Given task: Extract each line of the data and write it out again exactly.

Input for this task:
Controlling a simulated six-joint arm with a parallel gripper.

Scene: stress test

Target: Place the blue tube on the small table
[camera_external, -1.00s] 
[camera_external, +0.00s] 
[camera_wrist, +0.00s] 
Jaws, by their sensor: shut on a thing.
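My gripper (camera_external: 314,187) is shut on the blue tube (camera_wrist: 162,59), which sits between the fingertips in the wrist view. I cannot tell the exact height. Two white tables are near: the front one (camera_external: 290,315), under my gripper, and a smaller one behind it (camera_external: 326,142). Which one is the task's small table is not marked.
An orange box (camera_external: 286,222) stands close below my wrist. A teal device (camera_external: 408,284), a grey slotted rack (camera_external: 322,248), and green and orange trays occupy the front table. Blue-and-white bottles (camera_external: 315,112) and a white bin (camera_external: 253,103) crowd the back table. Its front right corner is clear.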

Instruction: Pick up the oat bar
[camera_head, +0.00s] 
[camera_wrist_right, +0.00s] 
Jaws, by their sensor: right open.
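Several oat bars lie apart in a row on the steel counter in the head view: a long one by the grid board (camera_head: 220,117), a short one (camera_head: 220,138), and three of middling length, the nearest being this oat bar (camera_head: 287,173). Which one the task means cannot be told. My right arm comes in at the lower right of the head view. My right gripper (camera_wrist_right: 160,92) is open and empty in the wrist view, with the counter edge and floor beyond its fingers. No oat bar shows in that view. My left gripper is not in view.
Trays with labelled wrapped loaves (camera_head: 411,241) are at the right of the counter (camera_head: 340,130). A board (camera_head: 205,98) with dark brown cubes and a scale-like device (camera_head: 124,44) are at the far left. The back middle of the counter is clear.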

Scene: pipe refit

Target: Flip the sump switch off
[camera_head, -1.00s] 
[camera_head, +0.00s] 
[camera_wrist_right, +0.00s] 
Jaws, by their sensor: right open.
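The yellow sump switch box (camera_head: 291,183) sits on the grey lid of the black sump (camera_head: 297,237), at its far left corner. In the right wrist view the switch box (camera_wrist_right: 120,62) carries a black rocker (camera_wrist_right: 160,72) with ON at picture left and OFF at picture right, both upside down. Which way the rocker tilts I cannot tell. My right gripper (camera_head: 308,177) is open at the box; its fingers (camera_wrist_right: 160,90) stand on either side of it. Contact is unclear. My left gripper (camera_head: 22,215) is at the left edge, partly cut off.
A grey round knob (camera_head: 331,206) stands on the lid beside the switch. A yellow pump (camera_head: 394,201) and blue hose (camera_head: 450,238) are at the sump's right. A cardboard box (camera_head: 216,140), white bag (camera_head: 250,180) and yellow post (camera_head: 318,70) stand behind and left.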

Task answer:
Controlling a simulated six-joint arm with a parallel gripper.

Scene: stress test

Target: Place the blue tube on the small table
[camera_external, -1.00s] 
[camera_external, +0.00s] 
[camera_wrist, +0.00s] 
Jaws, by their sensor: shut on a thing.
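My gripper (camera_external: 314,187) is shut on the blue tube (camera_wrist: 162,59), which sits between the fingertips in the wrist view. I cannot tell the exact height. Two white tables are near: the front one (camera_external: 290,315), under my gripper, and a smaller one behind it (camera_external: 326,142). Which one is the task's small table is not marked.
An orange box (camera_external: 286,222) stands close below my wrist. A teal device (camera_external: 408,284), a grey slotted rack (camera_external: 322,248), and green and orange trays occupy the front table. Blue-and-white bottles (camera_external: 315,112) and a white bin (camera_external: 253,103) crowd the back table. Its front right corner is clear.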

Instruction: Pick up the oat bar
[camera_head, +0.00s] 
[camera_wrist_right, +0.00s] 
Jaws, by their sensor: right open.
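Several oat bars lie apart in a row on the steel counter in the head view: a long one by the grid board (camera_head: 220,117), a short one (camera_head: 220,138), and three of middling length, the nearest being this oat bar (camera_head: 287,173). Which one the task means cannot be told. My right arm comes in at the lower right of the head view. My right gripper (camera_wrist_right: 160,92) is open and empty in the wrist view, with the counter edge and floor beyond its fingers. No oat bar shows in that view. My left gripper is not in view.
Trays with labelled wrapped loaves (camera_head: 411,241) are at the right of the counter (camera_head: 340,130). A board (camera_head: 205,98) with dark brown cubes and a scale-like device (camera_head: 124,44) are at the far left. The back middle of the counter is clear.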

Scene: pipe refit

Target: Flip the sump switch off
[camera_head, -1.00s] 
[camera_head, +0.00s] 
[camera_wrist_right, +0.00s] 
Jaws, by their sensor: right open.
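The yellow sump switch box (camera_head: 291,183) sits on the grey lid of the black sump (camera_head: 297,237), at its far left corner. In the right wrist view the switch box (camera_wrist_right: 120,62) carries a black rocker (camera_wrist_right: 160,72) with ON at picture left and OFF at picture right, both upside down. Which way the rocker tilts I cannot tell. My right gripper (camera_head: 308,177) is open at the box; its fingers (camera_wrist_right: 160,90) stand on either side of it. Contact is unclear. My left gripper (camera_head: 22,215) is at the left edge, partly cut off.
A grey round knob (camera_head: 331,206) stands on the lid beside the switch. A yellow pump (camera_head: 394,201) and blue hose (camera_head: 450,238) are at the sump's right. A cardboard box (camera_head: 216,140), white bag (camera_head: 250,180) and yellow post (camera_head: 318,70) stand behind and left.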

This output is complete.